- _INSTRUCTION_
Copy all records verbatim.

- _EXTRACTED INFORMATION_
+ + + + +
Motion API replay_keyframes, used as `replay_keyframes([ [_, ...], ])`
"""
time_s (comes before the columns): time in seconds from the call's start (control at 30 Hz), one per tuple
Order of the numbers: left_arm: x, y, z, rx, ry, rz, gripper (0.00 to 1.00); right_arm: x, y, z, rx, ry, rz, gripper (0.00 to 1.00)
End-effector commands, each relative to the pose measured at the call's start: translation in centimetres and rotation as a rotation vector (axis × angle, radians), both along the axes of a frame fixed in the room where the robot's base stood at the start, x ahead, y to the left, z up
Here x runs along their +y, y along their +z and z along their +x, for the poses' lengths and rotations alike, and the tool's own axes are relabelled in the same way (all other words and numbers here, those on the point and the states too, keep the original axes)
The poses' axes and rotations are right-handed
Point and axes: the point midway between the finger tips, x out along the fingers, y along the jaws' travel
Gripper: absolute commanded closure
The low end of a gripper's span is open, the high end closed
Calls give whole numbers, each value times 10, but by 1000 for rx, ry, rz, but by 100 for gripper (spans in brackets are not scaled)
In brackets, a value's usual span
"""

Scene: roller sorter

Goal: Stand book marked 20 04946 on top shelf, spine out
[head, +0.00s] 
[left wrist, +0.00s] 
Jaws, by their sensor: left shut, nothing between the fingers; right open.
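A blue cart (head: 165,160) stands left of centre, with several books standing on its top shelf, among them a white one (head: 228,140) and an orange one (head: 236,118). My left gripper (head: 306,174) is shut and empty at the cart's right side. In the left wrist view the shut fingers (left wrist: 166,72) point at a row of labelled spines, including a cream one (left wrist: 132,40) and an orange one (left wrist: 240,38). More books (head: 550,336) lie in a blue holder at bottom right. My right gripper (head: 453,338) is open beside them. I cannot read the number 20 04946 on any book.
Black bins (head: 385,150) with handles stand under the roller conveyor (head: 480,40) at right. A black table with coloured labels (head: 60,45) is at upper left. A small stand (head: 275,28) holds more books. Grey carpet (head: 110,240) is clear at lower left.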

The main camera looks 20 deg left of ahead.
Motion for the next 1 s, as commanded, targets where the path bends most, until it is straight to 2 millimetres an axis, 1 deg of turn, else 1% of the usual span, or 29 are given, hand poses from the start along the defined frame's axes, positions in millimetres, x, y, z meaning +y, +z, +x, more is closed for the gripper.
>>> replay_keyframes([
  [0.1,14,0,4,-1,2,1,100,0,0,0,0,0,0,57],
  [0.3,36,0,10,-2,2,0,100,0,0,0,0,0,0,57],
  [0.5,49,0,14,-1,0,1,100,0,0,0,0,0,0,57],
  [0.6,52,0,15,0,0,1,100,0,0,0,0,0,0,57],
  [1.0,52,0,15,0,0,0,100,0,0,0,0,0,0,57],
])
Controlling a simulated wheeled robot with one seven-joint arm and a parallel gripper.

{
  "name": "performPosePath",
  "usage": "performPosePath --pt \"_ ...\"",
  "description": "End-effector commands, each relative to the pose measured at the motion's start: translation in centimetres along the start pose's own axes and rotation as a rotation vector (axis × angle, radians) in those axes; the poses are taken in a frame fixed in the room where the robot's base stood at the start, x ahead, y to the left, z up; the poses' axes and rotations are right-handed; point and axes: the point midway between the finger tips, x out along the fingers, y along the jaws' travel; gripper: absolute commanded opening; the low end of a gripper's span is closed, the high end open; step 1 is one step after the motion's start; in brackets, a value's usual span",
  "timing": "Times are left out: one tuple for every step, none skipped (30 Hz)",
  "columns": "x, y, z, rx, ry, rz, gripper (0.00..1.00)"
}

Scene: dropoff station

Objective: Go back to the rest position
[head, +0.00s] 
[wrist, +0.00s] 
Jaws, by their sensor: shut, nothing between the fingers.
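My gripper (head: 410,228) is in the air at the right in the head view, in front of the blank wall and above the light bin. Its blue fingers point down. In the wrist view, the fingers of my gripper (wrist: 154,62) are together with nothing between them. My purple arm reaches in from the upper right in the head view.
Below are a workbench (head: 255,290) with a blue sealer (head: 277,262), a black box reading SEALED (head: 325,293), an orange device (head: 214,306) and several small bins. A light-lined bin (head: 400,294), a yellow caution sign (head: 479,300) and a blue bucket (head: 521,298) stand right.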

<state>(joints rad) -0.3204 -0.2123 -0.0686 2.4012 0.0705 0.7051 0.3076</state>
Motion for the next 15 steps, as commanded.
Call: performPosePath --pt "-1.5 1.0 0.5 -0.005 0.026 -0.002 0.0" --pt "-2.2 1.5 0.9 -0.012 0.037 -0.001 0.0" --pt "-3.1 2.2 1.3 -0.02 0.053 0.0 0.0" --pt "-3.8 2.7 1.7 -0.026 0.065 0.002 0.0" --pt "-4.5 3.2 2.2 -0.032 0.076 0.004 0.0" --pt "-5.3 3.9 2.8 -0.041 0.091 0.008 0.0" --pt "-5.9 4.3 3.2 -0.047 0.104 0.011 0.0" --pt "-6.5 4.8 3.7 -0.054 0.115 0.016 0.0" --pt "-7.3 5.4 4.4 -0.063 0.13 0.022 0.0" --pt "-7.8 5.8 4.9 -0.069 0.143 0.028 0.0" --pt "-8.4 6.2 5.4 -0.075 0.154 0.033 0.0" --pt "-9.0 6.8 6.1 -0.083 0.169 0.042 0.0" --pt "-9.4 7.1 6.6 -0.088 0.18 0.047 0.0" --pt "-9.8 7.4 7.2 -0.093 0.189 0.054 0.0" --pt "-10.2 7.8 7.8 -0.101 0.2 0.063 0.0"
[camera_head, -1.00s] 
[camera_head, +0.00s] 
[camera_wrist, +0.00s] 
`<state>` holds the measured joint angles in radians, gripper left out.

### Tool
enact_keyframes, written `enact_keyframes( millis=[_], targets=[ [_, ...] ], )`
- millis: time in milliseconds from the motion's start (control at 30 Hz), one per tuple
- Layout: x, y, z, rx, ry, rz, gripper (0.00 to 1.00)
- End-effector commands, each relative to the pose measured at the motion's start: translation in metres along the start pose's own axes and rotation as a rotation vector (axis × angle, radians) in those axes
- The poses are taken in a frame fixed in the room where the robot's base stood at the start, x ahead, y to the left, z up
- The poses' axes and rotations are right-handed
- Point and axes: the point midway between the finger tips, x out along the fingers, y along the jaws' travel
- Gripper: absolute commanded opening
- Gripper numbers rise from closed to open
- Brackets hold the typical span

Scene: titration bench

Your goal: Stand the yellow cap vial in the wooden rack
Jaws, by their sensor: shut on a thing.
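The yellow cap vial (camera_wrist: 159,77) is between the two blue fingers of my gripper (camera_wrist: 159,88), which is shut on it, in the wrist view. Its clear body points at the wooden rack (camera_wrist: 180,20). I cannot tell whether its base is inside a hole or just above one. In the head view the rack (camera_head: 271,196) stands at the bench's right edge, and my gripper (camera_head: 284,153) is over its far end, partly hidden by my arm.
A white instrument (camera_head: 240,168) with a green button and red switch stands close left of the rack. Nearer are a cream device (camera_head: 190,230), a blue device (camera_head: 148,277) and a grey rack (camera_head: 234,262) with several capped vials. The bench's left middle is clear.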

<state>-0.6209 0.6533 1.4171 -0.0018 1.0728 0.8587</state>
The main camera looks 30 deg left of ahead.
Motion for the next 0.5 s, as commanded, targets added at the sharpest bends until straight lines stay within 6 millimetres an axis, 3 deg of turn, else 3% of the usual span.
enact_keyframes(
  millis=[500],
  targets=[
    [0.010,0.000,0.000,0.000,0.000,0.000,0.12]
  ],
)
+ + + + +
- _RESPONSE_
Motion API replay_keyframes, used as `replay_keyframes([ [_, ...], ])`
"""
time_s (comes before the columns): time in seconds from the call's start (control at 30 Hz), one per tuple
Order of the numbers: left_arm: x, y, z, rx, ry, rz, gripper (0.00 to 1.00); right_arm: x, y, z, rx, ry, rz, gripper (0.00 to 1.00)
End-effector commands, each relative to the pose measured at the call's start: translation in centimetres and rotation as a rotation vector (axis × angle, radians), both along the axes of a frame fixed in the room where the robot's base stood at the start, x ahead, y to the left, z up
Here x runs along their +y, y along their +z and z along their +x, for the poses' lengths and rotations alike, and the tool's own axes are relabelled in the same way (all other words and numbers here, those on the point and the states too, keep the original axes)
The poses' axes and rotations are right-handed
Point and axes: the point midway between the finger tips, x out along the fingers, y along the jaws' travel
Gripper: absolute commanded closure
The low end of a gripper's span is open, the high end closed
Calls give whole numbers, each value times 10, but by 1000 for rx, ry, rz, but by 100 for gripper (spans in brackets are not scaled)
In brackets, a value's usual span
"""

Scene: roller sorter

Goal: Stand book marked 20 04946 on top shelf, spine out
[head, +0.00s] 
[left wrist, +0.00s] 
Jaws, by their sensor: left shut, nothing between the fingers; right open.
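A blue cart (head: 165,160) stands left of centre, with several books standing on its top shelf, among them a white one (head: 228,140) and an orange one (head: 236,118). My left gripper (head: 306,174) is shut and empty at the cart's right side. In the left wrist view the shut fingers (left wrist: 166,72) point at a row of labelled spines, including a cream one (left wrist: 132,40) and an orange one (left wrist: 240,38). More books (head: 550,336) lie in a blue holder at bottom right. My right gripper (head: 453,338) is open beside them. I cannot read the number 20 04946 on any book.
Black bins (head: 385,150) with handles stand under the roller conveyor (head: 480,40) at right. A black table with coloured labels (head: 60,45) is at upper left. A small stand (head: 275,28) holds more books. Grey carpet (head: 110,240) is clear at lower left.

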The main camera looks 20 deg left of ahead.
Motion for the next 1 s, as commanded, targets where the path bends most, until it is straight to 2 millimetres an axis, 1 deg of turn, else 1% of the usual span, or 29 are given, hand poses from the start along the defined frame's axes, positions in millimetres, x, y, z meaning +y, +z, +x, more is closed for the gripper.
>>> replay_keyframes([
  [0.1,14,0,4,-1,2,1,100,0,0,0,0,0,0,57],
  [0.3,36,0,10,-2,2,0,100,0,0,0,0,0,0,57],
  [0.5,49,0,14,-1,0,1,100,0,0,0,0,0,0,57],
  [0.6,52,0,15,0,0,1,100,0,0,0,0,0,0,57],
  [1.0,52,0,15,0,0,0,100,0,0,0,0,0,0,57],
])
Controlling a simulated wheeled robot with one seven-joint arm and a parallel gripper.

{
  "name": "performPosePath",
  "usage": "performPosePath --pt \"_ ...\"",
  "description": "End-effector commands, each relative to the pose measured at the motion's start: translation in centimetres along the start pose's own axes and rotation as a rotation vector (axis × angle, radians) in those axes; the poses are taken in a frame fixed in the room where the robot's base stood at the start, x ahead, y to the left, z up; the poses' axes and rotations are right-handed; point and axes: the point midway between the finger tips, x out along the fingers, y along the jaws' travel; gripper: absolute commanded opening; the low end of a gripper's span is closed, the high end open; step 1 is one step after the motion's start; in brackets, a value's usual span",
  "timing": "Times are left out: one tuple for every step, none skipped (30 Hz)",
  "columns": "x, y, z, rx, ry, rz, gripper (0.00..1.00)"
}

Scene: dropoff station

Objective: Go back to the rest position
[head, +0.00s] 
[wrist, +0.00s] 
Jaws, by their sensor: shut, nothing between the fingers.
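My gripper (head: 410,228) is in the air at the right in the head view, in front of the blank wall and above the light bin. Its blue fingers point down. In the wrist view, the fingers of my gripper (wrist: 154,62) are together with nothing between them. My purple arm reaches in from the upper right in the head view.
Below are a workbench (head: 255,290) with a blue sealer (head: 277,262), a black box reading SEALED (head: 325,293), an orange device (head: 214,306) and several small bins. A light-lined bin (head: 400,294), a yellow caution sign (head: 479,300) and a blue bucket (head: 521,298) stand right.

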<state>(joints rad) -0.3204 -0.2123 -0.0686 2.4012 0.0705 0.7051 0.3076</state>
Motion for the next 15 steps, as commanded.
Call: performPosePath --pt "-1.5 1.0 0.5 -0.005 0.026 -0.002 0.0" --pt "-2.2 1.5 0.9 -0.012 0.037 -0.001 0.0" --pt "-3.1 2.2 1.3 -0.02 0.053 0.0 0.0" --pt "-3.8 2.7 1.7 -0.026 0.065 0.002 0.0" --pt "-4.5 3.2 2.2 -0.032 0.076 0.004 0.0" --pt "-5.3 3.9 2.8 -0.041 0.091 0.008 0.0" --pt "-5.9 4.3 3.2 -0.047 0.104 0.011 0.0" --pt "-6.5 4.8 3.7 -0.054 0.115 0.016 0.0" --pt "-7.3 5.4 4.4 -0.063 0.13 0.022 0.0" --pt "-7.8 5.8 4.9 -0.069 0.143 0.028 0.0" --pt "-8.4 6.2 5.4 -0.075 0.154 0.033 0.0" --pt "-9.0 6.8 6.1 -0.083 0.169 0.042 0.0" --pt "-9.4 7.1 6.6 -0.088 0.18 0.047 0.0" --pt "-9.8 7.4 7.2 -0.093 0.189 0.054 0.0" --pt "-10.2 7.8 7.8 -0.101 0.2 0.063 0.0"
[camera_head, -1.00s] 
[camera_head, +0.00s] 
[camera_wrist, +0.00s] 
`<state>` holds the measured joint angles in radians, gripper left out.

### Tool
enact_keyframes, written `enact_keyframes( millis=[_], targets=[ [_, ...] ], )`
- millis: time in milliseconds from the motion's start (control at 30 Hz), one per tuple
- Layout: x, y, z, rx, ry, rz, gripper (0.00 to 1.00)
- End-effector commands, each relative to the pose measured at the motion's start: translation in metres along the start pose's own axes and rotation as a rotation vector (axis × angle, radians) in those axes
- The poses are taken in a frame fixed in the room where the robot's base stood at the start, x ahead, y to the left, z up
- The poses' axes and rotations are right-handed
- Point and axes: the point midway between the finger tips, x out along the fingers, y along the jaws' travel
- Gripper: absolute commanded opening
- Gripper numbers rise from closed to open
- Brackets hold the typical span

Scene: titration bench

Your goal: Stand the yellow cap vial in the wooden rack
Jaws, by their sensor: shut on a thing.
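The yellow cap vial (camera_wrist: 159,77) is between the two blue fingers of my gripper (camera_wrist: 159,88), which is shut on it, in the wrist view. Its clear body points at the wooden rack (camera_wrist: 180,20). I cannot tell whether its base is inside a hole or just above one. In the head view the rack (camera_head: 271,196) stands at the bench's right edge, and my gripper (camera_head: 284,153) is over its far end, partly hidden by my arm.
A white instrument (camera_head: 240,168) with a green button and red switch stands close left of the rack. Nearer are a cream device (camera_head: 190,230), a blue device (camera_head: 148,277) and a grey rack (camera_head: 234,262) with several capped vials. The bench's left middle is clear.

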<state>-0.6209 0.6533 1.4171 -0.0018 1.0728 0.8587</state>
The main camera looks 30 deg left of ahead.
Motion for the next 0.5 s, as commanded, targets added at the sharpest bends until straight lines stay within 6 millimetres an axis, 3 deg of turn, else 3% of the usual span.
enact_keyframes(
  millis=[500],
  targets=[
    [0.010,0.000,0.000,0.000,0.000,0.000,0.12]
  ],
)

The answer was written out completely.